▶ [TASK REQUIREMENTS]
Reproduce all of the listing below without alteration.

▶ [DATASET ROWS]

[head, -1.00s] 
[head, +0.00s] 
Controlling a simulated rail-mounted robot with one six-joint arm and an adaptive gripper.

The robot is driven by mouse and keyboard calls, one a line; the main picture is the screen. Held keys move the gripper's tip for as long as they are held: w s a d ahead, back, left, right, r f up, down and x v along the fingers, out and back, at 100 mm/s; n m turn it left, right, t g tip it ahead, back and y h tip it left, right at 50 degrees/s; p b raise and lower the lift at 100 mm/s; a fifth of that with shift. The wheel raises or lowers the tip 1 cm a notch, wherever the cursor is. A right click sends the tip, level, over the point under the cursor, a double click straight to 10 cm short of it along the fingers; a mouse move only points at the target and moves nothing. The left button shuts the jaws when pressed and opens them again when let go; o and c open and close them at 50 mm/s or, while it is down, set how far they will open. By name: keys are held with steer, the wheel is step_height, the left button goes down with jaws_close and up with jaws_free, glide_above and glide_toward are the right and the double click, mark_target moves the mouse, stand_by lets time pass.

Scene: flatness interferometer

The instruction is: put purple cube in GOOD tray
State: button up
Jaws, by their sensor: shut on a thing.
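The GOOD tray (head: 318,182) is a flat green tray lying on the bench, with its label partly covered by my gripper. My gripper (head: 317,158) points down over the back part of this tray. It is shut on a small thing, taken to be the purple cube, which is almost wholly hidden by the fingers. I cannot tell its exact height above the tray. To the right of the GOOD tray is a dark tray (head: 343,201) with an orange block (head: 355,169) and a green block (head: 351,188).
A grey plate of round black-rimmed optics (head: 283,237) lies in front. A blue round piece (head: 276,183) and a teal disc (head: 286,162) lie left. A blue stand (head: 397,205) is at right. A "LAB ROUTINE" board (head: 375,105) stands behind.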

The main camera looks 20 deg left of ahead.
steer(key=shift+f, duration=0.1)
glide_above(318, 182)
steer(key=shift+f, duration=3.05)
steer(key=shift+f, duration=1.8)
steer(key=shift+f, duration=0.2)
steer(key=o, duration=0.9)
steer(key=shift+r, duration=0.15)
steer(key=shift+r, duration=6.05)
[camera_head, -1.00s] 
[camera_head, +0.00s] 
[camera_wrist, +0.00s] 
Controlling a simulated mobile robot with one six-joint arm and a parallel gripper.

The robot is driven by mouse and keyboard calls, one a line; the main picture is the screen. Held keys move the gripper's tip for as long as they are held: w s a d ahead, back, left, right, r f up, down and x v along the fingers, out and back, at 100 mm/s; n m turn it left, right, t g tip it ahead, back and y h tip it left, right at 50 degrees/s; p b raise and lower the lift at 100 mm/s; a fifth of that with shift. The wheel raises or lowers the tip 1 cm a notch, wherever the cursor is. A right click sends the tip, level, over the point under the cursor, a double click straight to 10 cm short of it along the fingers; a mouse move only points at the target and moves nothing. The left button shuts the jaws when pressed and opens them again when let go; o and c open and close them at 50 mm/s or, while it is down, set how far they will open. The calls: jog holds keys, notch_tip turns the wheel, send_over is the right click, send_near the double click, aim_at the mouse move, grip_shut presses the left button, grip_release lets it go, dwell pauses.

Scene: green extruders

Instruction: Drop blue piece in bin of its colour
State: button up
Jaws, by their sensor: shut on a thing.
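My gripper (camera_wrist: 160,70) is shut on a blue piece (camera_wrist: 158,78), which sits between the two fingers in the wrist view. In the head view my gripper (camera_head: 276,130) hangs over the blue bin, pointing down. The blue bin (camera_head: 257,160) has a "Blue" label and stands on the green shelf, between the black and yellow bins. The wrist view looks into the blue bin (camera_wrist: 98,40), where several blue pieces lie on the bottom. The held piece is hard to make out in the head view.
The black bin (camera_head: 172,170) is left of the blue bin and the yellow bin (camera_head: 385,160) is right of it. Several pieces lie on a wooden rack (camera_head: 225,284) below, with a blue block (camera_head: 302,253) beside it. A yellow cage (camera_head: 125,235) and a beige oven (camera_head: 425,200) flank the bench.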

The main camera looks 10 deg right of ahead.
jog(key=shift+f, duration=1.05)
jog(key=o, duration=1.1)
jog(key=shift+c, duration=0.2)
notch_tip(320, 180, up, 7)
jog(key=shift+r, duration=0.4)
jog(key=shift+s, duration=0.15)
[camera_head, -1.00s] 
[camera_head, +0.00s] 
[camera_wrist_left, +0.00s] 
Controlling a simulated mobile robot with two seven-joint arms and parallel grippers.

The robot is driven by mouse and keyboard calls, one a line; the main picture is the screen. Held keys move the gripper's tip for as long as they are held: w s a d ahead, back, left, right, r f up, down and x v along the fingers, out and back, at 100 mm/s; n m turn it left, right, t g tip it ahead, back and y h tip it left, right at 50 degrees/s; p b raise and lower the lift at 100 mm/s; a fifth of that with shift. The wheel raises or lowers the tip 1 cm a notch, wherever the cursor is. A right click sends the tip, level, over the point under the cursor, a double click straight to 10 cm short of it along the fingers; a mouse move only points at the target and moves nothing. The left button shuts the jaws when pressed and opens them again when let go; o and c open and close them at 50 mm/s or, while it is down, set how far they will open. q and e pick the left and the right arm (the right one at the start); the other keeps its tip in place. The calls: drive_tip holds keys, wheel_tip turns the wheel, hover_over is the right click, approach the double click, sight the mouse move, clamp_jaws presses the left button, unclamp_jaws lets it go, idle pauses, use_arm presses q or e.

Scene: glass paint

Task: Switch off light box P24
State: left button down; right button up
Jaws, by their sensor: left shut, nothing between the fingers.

▶ [SOLUTION FOR THIS PROBLEM]
[head, -1.00s] 
[head, +0.00s] 
Controlling a simulated rail-mounted robot with one six-joint arm and an adaptive gripper.

The robot is driven by mouse and keyboard calls, one a line; the main picture is the screen. Held keys move the gripper's tip for as long as they are held: w s a d ahead, back, left, right, r f up, down and x v along the fingers, out and back, at 100 mm/s; n m turn it left, right, t g tip it ahead, back and y h tip it left, right at 50 degrees/s; p b raise and lower the lift at 100 mm/s; a fifth of that with shift. The wheel raises or lowers the tip 1 cm a notch, wherever the cursor is. A right click sends the tip, level, over the point under the cursor, a double click straight to 10 cm short of it along the fingers; a mouse move only points at the target and moves nothing. The left button shuts the jaws when pressed and opens them again when let go; o and c open and close them at 50 mm/s or, while it is down, set how far they will open. By name: keys are held with steer, the wheel is step_height, the left button goes down with jaws_close and up with jaws_free, glide_above and glide_toward are the right and the double click, mark_target moves the mouse, stand_by lets time pass.

Scene: flatness interferometer

The instruction is: put purple cube in GOOD tray
State: button up
Jaws, by their sensor: shut on a thing.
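The GOOD tray (head: 318,182) is a flat green tray lying on the bench, with its label partly covered by my gripper. My gripper (head: 317,158) points down over the back part of this tray. It is shut on a small thing, taken to be the purple cube, which is almost wholly hidden by the fingers. I cannot tell its exact height above the tray. To the right of the GOOD tray is a dark tray (head: 343,201) with an orange block (head: 355,169) and a green block (head: 351,188).
A grey plate of round black-rimmed optics (head: 283,237) lies in front. A blue round piece (head: 276,183) and a teal disc (head: 286,162) lie left. A blue stand (head: 397,205) is at right. A "LAB ROUTINE" board (head: 375,105) stands behind.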

The main camera looks 20 deg left of ahead.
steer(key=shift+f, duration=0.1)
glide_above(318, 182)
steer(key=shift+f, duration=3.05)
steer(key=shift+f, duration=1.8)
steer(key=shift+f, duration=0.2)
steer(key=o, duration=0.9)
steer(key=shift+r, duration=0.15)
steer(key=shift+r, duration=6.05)
[camera_head, -1.00s] 
[camera_head, +0.00s] 
[camera_wrist, +0.00s] 
Controlling a simulated mobile robot with one six-joint arm and a parallel gripper.

The robot is driven by mouse and keyboard calls, one a line; the main picture is the screen. Held keys move the gripper's tip for as long as they are held: w s a d ahead, back, left, right, r f up, down and x v along the fingers, out and back, at 100 mm/s; n m turn it left, right, t g tip it ahead, back and y h tip it left, right at 50 degrees/s; p b raise and lower the lift at 100 mm/s; a fifth of that with shift. The wheel raises or lowers the tip 1 cm a notch, wherever the cursor is. A right click sends the tip, level, over the point under the cursor, a double click straight to 10 cm short of it along the fingers; a mouse move only points at the target and moves nothing. The left button shuts the jaws when pressed and opens them again when let go; o and c open and close them at 50 mm/s or, while it is down, set how far they will open. The calls: jog holds keys, notch_tip turns the wheel, send_over is the right click, send_near the double click, aim_at the mouse move, grip_shut presses the left button, grip_release lets it go, dwell pauses.

Scene: green extruders

Instruction: Drop blue piece in bin of its colour
State: button up
Jaws, by their sensor: shut on a thing.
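My gripper (camera_wrist: 160,70) is shut on a blue piece (camera_wrist: 158,78), which sits between the two fingers in the wrist view. In the head view my gripper (camera_head: 276,130) hangs over the blue bin, pointing down. The blue bin (camera_head: 257,160) has a "Blue" label and stands on the green shelf, between the black and yellow bins. The wrist view looks into the blue bin (camera_wrist: 98,40), where several blue pieces lie on the bottom. The held piece is hard to make out in the head view.
The black bin (camera_head: 172,170) is left of the blue bin and the yellow bin (camera_head: 385,160) is right of it. Several pieces lie on a wooden rack (camera_head: 225,284) below, with a blue block (camera_head: 302,253) beside it. A yellow cage (camera_head: 125,235) and a beige oven (camera_head: 425,200) flank the bench.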

The main camera looks 10 deg right of ahead.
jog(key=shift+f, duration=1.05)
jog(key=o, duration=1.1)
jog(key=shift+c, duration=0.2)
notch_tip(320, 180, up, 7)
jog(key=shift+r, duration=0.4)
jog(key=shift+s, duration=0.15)
[camera_head, -1.00s] 
[camera_head, +0.00s] 
[camera_wrist_left, +0.00s] 
Controlling a simulated mobile robot with two seven-joint arms and parallel grippers.

The robot is driven by mouse and keyboard calls, one a line; the main picture is the screen. Held keys move the gripper's tip for as long as they are held: w s a d ahead, back, left, right, r f up, down and x v along the fingers, out and back, at 100 mm/s; n m turn it left, right, t g tip it ahead, back and y h tip it left, right at 50 degrees/s; p b raise and lower the lift at 100 mm/s; a fifth of that with shift. The wheel raises or lowers the tip 1 cm a notch, wherever the cursor is. A right click sends the tip, level, over the point under the cursor, a double click straight to 10 cm short of it along the fingers; a mouse move only points at the target and moves nothing. The left button shuts the jaws when pressed and opens them again when let go; o and c open and close them at 50 mm/s or, while it is down, set how far they will open. q and e pick the left and the right arm (the right one at the start); the other keeps its tip in place. The calls: drive_tip holds keys, wheel_tip turns the wheel, hover_over is the right click, approach the double click, sight the mouse move, clamp_jaws presses the left button, unclamp_jaws lets it go, idle pauses, use_arm presses q or e.

Scene: glass paint

Task: Switch off light box P24
State: left button down; right button up
Jaws, by their sensor: left shut, nothing between the fingers.

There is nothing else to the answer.